The idea gives me some dread. Though few of my dreams are outright nightmares, they usually aren’t super happy or pleasant either, with an anxious character to them. Scarier still are the ones that bleed into real life, with sleep paralysis hallucinations; many times including recently I have experienced a gradual shift from dreams to this reality, so that the last scene of the dream fades seamlessly into the scene I see from my body lying on bed—from virtual reality to augmented reality, so to speak. Watching a demon dog that had stalked you for your entire dream fade into the corner of your room walls, still growling at you, and then realise you're lying awake staring at the same room corner of where you sleep; or watching a parade of disembodied masks/faces coming from the gaps between boards on the ceiling, then realising you're in this reality staring at the ceiling boards—when I was young those things would make it impossible for me to sleep in my bedroom again at all. (Years later, when I found out about the Hounds of Tindalos from Lovecraft and how they are able to manifest from any architectural angle, that… did not help.)

I feel like without my hallucinations I am diminished, somehow; I want to see how deep the rabbit hole goes.
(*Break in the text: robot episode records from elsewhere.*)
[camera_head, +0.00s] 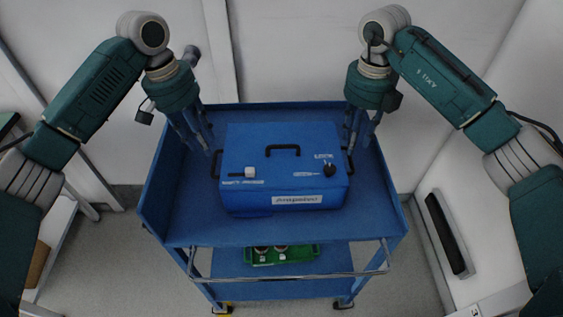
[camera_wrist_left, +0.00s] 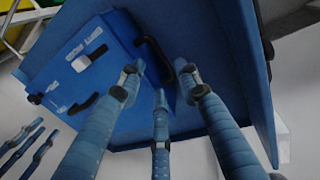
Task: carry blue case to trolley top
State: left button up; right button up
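The blue case (camera_head: 285,185) rests flat on the top shelf of the blue trolley (camera_head: 185,215). It has a black handle on top and one on each short side. My left gripper (camera_head: 203,145) points down beside the case's left side handle. In the left wrist view its fingers (camera_wrist_left: 160,95) are spread, with a black handle (camera_wrist_left: 153,52) beyond the tips and nothing gripped. My right gripper (camera_head: 356,145) points down beside the right side handle; its fingers look apart, and I see no clear hold. Its fingers also show at the lower left of the left wrist view (camera_wrist_left: 22,145).
A green tray (camera_head: 282,255) with round parts sits on the trolley's lower shelf. Raised walls edge the top shelf at the left, back and right. A metal rail (camera_head: 290,275) runs along the front. White walls stand close behind.

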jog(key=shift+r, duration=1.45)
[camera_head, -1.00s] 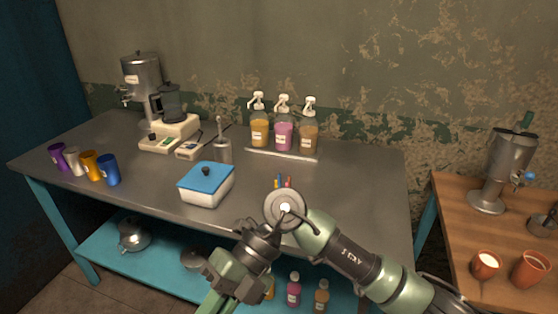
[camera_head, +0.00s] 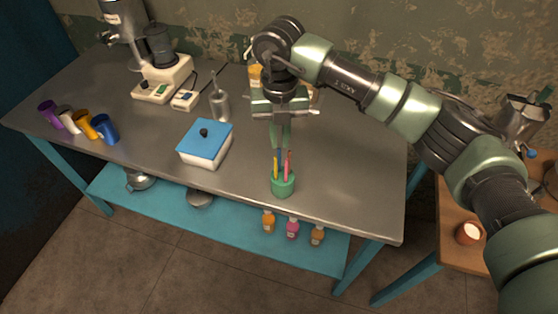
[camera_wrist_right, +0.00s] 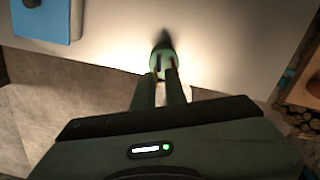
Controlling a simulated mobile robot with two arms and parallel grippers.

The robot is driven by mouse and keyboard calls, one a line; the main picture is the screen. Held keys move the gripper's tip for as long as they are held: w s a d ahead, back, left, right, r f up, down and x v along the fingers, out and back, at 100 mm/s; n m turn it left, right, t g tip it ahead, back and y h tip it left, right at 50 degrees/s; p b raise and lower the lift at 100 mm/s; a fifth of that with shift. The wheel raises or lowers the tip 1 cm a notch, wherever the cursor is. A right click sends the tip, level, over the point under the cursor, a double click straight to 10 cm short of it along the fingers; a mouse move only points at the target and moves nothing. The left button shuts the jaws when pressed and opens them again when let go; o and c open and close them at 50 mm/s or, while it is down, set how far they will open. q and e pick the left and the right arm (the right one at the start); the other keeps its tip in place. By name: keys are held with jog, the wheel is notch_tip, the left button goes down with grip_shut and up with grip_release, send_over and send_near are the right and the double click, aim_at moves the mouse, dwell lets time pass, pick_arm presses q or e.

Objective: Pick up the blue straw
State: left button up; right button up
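A green cup (camera_head: 283,186) stands near the front edge of the metal table and holds a few thin upright straws. The blue straw (camera_head: 280,158) is in it, between an orange straw (camera_head: 275,165) and a pinkish-red one (camera_head: 287,166). My right gripper (camera_head: 281,145) points down right above the cup, its fingertips at the straw tops. In the right wrist view the cup (camera_wrist_right: 161,55) lies just beyond the fingertips, and a narrow gap shows between the two fingers. Contact with the blue straw cannot be made out. My left gripper is out of view.
A white box with a blue lid (camera_head: 205,143) stands left of the cup. A wooden table (camera_head: 452,253) is at the right.

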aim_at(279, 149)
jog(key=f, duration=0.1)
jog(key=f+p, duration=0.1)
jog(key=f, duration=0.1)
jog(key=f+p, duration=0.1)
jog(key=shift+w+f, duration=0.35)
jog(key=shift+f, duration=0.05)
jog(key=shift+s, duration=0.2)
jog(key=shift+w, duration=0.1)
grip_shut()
But maybe I am afraid that, if I start exploring my dreams, that kind of thing will return, and then where am I going to sleep? I don’t live with my mom anymore, I am the mom now; and a single mom at that; there is no one to go say: I’m scared, no lap to seek refuge into.

3.

But I am trying to rationalise something more elemental. There is a base fear that I am very familiar with, since my first few visionary experiences. I call it the “oh fuck oh shit it just got real fear”. Like maybe you are attracted to magick or wicca or lucid dreaming or something, so you go seek after it, after like, something. Though you are also modern and educated and a sceptic, so half of you constantly thinks: you’re wooing yourself, none of this is real, it’s all scams and mind tricks. Metaphors, generously.

And then after a while you do in fact stumble on something, and it’s like falling down into an abyss head first, and suddenly all those metaphors seem actually really dangerous, and the question of the exact realness of their phenomenological status takes second place to: oh no oh fuck abort abort abort.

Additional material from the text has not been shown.